The picture is academic to the point of suppressing all the emotions, and leaves the spectator, for all its tragic story, as cold as ice.
” Lost Dogs,” by Otto von Thoren (1828-1889) was exhibited at the Vienna Exposition of 1873, and has always been one of the popular favourites of the Gallery. The painter was a Viennese and was decorated with the Order of Franz Josef and the Russian Order of. Vladimir.
Ary Scheffer’s ” Count Eberhard,” also known as ” The Weeper,” is based upon the story of the ballad of Uhland, in which Ulrich, son of the count, had lost the battle of Reatlingen, in which many of the nobility were slain. Ulrich was dangerously wounded, but recovered and sought his father, finding him at Stuttgart over his solitary meal. He was coldly received not a word was spoken as he took his place at the table opposite his father. When the fish and wine were served to him the old count seized a knife and cut the table cloth between them. Frenzied by this insult, Ulrich rushed into the middle of the fight, gained the battle of Doffingen and was slain. Schiller’s ballad, based upon this theme, of which Lord Lytton made a spirited translation, gives many details of the incident which inspired the picture.
According to an old catalogue of the Gallery this is claimed to be the original canvas painted by Scheffer, of which replicas are owned by the Rotterdam Museum, the French Government, and the Boston Athenaeum.

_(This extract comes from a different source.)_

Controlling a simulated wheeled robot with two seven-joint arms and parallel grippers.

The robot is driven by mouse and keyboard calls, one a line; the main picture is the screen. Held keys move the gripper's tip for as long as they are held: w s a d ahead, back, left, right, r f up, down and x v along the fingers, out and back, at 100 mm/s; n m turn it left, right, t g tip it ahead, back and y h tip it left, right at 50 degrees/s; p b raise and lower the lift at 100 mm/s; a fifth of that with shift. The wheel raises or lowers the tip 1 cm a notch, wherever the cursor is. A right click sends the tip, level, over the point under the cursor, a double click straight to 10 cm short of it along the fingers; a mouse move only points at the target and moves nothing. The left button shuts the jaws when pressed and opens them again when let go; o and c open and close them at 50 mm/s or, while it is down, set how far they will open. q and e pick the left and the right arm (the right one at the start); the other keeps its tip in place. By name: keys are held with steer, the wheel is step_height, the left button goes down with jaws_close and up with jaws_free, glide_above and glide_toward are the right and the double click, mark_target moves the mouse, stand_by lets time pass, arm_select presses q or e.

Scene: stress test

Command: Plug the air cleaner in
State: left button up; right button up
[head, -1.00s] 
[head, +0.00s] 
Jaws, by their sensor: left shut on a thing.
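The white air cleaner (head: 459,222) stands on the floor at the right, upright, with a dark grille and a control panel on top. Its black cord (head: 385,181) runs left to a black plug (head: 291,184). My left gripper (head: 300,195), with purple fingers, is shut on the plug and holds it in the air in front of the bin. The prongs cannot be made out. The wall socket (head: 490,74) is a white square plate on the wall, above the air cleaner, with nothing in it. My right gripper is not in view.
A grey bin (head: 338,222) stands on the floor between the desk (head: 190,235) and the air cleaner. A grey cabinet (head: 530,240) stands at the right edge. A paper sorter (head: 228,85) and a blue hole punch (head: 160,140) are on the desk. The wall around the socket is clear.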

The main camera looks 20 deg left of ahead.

The most modern in feeling of the works purchased for the Gallery by Mr. Walters, is ” A Family of Satyrs,” by Louis Priou, a French painter, born in Toulouse in 1845, and educated under Gibert and Cabanel. This picture was awarded a gold medal of the first class, at the Paris Exposition of 1874. It is a spirited composition. The satyrs are grouped in the interior of a wood. Interest centres upon an infant satyr, who blows upon the pipes and dances while his father snaps his fingers in time to the music, and incites the boy to further effort. A female satyr leans forward to watch and listen. The grouping is effective, and the painting skilful and professional.